Dodatkowo nie znosi kłamstwa. Jest w stanie zaakceptować niemal wszystko, jednak jeśli ktoś go oszuka, to taka osoba jest już u niego skreślona na amen. Nawet, jeśli ktoś go okłamie w dobrej wierze, aby chłopak uniknął cierpienia. Dla niego jest to jeszcze gorsze niż szczera prawda, którą ceni ponad wszystko.

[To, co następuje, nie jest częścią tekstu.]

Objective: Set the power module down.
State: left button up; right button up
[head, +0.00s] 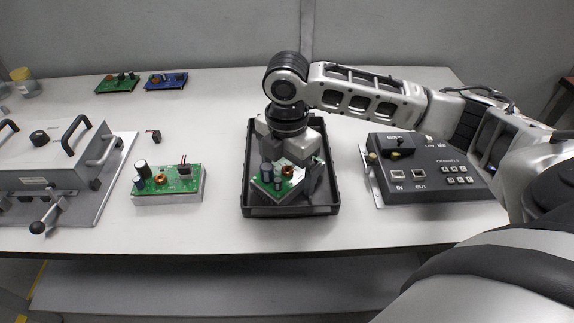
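The power module (268,187), a green circuit board with dark capacitors and a copper coil on a pale base, is at the black tray (290,211) in the middle of the table. It sits turned at an angle within the tray's outline. Whether its base touches the tray floor I cannot tell. My right gripper (296,160) points down over the tray, right at the module, and hides its back part. The fingertips are partly hidden, so their grip is unclear. My left gripper is not in view.
A similar green module (168,184) lies left of the tray. A grey fixture with handles (50,170) stands at the far left, a dark control box (425,165) at right. Small green (117,84) and blue (166,81) boards lie at the back. The table front between them is clear.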

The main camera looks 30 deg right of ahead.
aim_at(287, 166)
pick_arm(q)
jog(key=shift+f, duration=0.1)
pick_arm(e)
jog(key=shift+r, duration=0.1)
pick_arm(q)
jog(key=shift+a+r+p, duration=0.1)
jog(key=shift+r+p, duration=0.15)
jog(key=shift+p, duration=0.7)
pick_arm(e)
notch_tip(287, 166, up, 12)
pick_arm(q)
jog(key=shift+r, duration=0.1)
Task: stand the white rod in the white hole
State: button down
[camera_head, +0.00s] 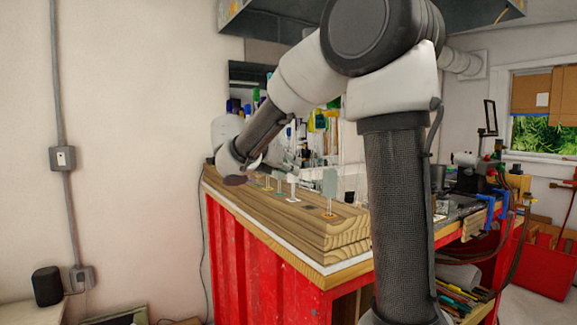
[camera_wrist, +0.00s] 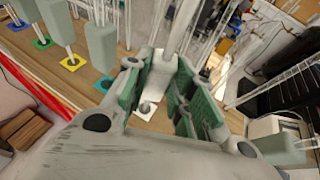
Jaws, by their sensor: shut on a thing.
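The white rod (camera_wrist: 153,65) is between the green-padded fingers of my gripper (camera_wrist: 162,92) in the wrist view, and the gripper is shut on it. The rod has a white block and a clear shaft running up out of view. The white square with the white hole (camera_wrist: 147,110) lies just below the block. The fingers and block hide the rod's lower end, so I cannot tell whether it is in the hole. In the head view, the white rod (camera_head: 292,178) looks upright over the white square (camera_head: 293,199), beside my gripper (camera_head: 283,160).
Several rods with grey-green blocks, one of them at the left (camera_wrist: 100,42), stand close by over coloured squares such as the yellow square (camera_wrist: 70,62) and teal square (camera_wrist: 103,82). The wooden board (camera_head: 340,235) sits on a red bench (camera_head: 265,255). Bottles and glassware crowd behind.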

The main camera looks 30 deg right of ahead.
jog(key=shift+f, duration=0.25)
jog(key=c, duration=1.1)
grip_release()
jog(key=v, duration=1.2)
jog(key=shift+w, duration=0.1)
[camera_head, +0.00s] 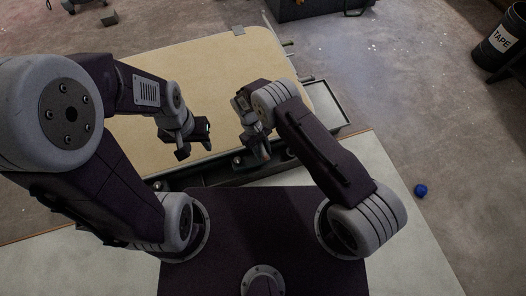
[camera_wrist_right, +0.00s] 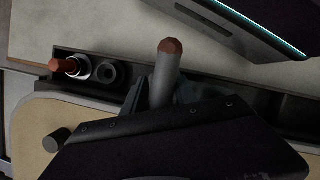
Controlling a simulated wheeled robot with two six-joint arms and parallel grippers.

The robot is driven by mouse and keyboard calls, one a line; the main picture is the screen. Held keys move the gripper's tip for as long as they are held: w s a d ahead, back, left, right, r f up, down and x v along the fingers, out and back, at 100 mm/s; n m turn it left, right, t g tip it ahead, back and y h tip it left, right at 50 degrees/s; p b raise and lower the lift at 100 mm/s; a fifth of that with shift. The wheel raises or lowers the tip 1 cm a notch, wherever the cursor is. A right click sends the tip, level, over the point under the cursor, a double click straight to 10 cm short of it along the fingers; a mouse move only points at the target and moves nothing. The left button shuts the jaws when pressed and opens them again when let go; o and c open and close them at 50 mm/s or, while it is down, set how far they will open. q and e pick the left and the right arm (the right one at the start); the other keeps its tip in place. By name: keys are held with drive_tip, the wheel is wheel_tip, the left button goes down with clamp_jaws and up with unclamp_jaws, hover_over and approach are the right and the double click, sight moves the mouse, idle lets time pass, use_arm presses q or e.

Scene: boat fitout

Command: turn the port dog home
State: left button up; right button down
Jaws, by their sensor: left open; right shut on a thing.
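My left gripper (camera_head: 196,148) is open and empty above the tan board, left of my right gripper (camera_head: 258,151). My right gripper is low at the dark strip along the board's near edge. In the right wrist view its jaws are shut on a grey cylinder with a brown end (camera_wrist_right: 168,65), which stands out of the jaws. To the left of it, a brown-tipped piece in a bright ring (camera_wrist_right: 74,67) and a dark round socket (camera_wrist_right: 107,73) sit in the strip. I cannot tell which piece is the port dog. The jaws' contact is partly hidden.
The tan board (camera_head: 235,60) fills the middle. A grey tray (camera_head: 324,101) lies at its right. A dark bin marked TAPE (camera_head: 497,45) and a blue ball (camera_head: 421,190) are further right. A short grey post (camera_wrist_right: 57,140) shows in the wrist view.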

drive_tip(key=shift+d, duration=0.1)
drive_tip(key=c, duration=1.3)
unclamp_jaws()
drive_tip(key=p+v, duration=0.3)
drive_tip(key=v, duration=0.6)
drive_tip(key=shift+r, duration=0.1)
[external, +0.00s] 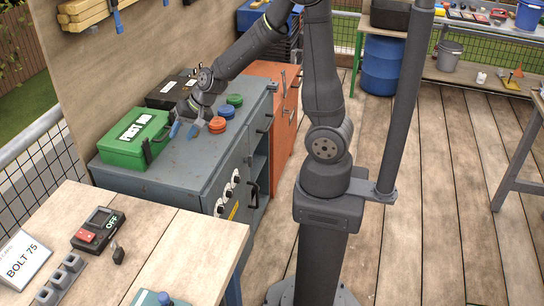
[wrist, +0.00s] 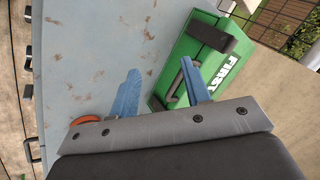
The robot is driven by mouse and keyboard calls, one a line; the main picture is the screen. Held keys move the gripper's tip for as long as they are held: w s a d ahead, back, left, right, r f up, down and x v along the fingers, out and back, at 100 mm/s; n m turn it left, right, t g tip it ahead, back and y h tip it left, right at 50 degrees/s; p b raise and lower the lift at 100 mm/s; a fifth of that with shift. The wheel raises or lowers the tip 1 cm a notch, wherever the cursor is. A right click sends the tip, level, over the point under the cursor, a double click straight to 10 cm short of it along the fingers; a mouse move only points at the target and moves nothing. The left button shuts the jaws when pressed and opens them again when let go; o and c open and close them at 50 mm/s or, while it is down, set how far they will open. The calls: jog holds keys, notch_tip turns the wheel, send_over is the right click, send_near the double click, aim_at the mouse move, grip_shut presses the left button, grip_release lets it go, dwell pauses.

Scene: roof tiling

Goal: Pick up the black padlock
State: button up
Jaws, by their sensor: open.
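A small black object (external: 118,253), which looks like the black padlock, sits on the pale wooden table at the lower left, beside the red-and-black box marked OFF. It is too small to make out in detail and I do not see it in the wrist view. My gripper (external: 184,130) has blue fingers, open and empty. It is over the grey-blue cabinet top, right of the green first aid box, well away from the black object. In the wrist view the open fingers (wrist: 160,70) point toward the cabinet top, with the box by the right finger.
The green first aid box (external: 128,144) with a dark handle stands on the cabinet (external: 187,166). Orange discs (external: 217,125), a green disc (external: 235,100) and a black case (external: 172,90) are near my gripper. The wooden table (external: 175,240) holds a BOLT 75 card (external: 22,262) and grey blocks (external: 62,280).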

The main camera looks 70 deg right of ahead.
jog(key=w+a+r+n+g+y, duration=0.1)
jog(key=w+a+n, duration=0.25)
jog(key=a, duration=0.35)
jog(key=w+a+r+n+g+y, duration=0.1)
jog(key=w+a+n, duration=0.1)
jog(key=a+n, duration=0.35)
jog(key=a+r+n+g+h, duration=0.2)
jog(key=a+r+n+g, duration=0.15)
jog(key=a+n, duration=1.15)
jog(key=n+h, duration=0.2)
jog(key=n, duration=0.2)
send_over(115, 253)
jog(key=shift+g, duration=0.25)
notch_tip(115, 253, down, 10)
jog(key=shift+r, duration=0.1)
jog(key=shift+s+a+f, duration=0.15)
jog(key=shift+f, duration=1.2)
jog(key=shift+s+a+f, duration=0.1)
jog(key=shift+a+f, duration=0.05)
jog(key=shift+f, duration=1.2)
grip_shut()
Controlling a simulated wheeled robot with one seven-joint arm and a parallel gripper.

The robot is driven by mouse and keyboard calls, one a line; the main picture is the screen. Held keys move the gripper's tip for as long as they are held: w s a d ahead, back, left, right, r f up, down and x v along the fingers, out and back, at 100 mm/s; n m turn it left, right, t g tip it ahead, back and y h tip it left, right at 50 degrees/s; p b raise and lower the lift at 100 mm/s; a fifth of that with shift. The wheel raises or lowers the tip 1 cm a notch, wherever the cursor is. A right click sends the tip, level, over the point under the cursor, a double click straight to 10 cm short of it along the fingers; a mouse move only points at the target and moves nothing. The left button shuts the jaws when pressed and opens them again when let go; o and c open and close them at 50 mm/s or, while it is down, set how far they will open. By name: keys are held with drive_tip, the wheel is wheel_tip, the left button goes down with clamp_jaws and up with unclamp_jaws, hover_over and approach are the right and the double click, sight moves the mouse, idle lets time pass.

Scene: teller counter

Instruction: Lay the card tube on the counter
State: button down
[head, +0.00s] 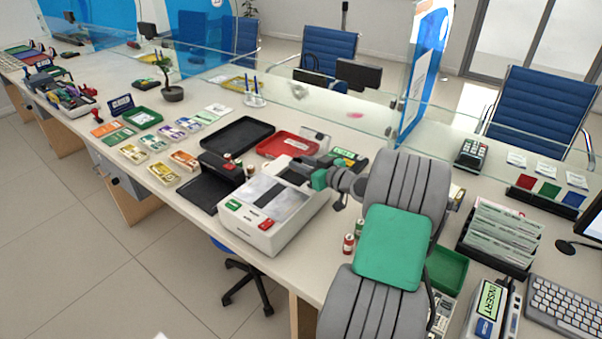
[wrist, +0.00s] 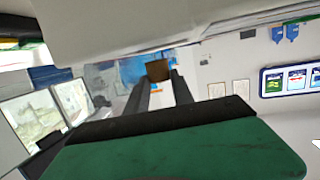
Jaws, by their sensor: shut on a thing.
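In the wrist view, the two dark fingers of my gripper (wrist: 161,92) are shut on a small brown block-like end, which I take to be the card tube (wrist: 158,70). Only this short part of it shows between the fingertips. In the head view, my gripper (head: 295,172) reaches leftward above the back of a white counting machine (head: 265,212) on the counter (head: 300,107). The held thing is too small to make out clearly there. I cannot tell how far it is above the surface.
A black tray (head: 238,135) and a red tray (head: 289,144) lie behind the machine. Small red-capped rolls (head: 349,243) stand to its right. A green tray (head: 446,270) lies beyond my arm. A glass screen (head: 330,97) runs along the counter. Bare counter shows near the screen.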

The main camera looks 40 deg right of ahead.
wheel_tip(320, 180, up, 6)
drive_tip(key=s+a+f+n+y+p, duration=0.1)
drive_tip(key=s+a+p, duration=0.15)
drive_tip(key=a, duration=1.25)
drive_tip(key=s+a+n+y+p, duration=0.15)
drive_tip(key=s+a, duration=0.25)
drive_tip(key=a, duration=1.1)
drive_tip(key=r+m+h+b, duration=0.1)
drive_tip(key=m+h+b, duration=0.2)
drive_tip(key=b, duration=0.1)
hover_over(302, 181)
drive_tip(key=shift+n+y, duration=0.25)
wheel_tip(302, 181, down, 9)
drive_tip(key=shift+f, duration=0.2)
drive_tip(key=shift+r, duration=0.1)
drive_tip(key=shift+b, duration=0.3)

Zakończenie, czyli kilka informacji dodatkowych

  • Można go spotkać w SPA, parku, na plaży, w lesie, w klubie/pubie/barze... W sumie niemal wszędzie.
  • Prowadzi album ze zdjęciami wszystkich dziewczyn, z którymi kiedykolwiek spędził noc. Na większość fotografii jego potencjalne partnerki są nagie lub przynajmniej półnagie (zazwyczaj robi im zdjęcia, kiedy śpią, dlatego same nawet o tym nie wiedzą).
  • Nie znosi gotować i mimo że w swoim apartamencie posiada dużą kuchnię, to sam nigdy z niej nie korzysta.
  • Jest dobrym tancerzem.


Karta w pigułce dla leniwych:

Imiona: Joshua Carl
Nazwisko: Rosethal
Wiek: 23 lata
Zawód: masażysta (pracuje w SPA, a oprócz tego przyjmuje zamówienia przez telefon. Jest dość popularny w swoim zawodzie, dlatego często chodzi nawet do sławnych modelek/aktorek itp.)
Miejsce zamieszkania: luksusowy apartament


Od autorki:
Karta miała być dłuższa, jednak chcę już ją po prostu opublikować. Może jutro dopiszę coś więcej, jednak nie obiecuję.
Oczywiście jestem otwarta na wszelkie wątki i powiązania, jednak mam nadzieję, że nie wszystkie będą kręciły się wokół masażu. Chociaż kilka może ;) Oprócz tego lojalnie uprzedzam, że dostaję białej gorączki, kiedy widzę wątek składający się z trzech-czterech zdań. Na pewno na taki nie odpiszę.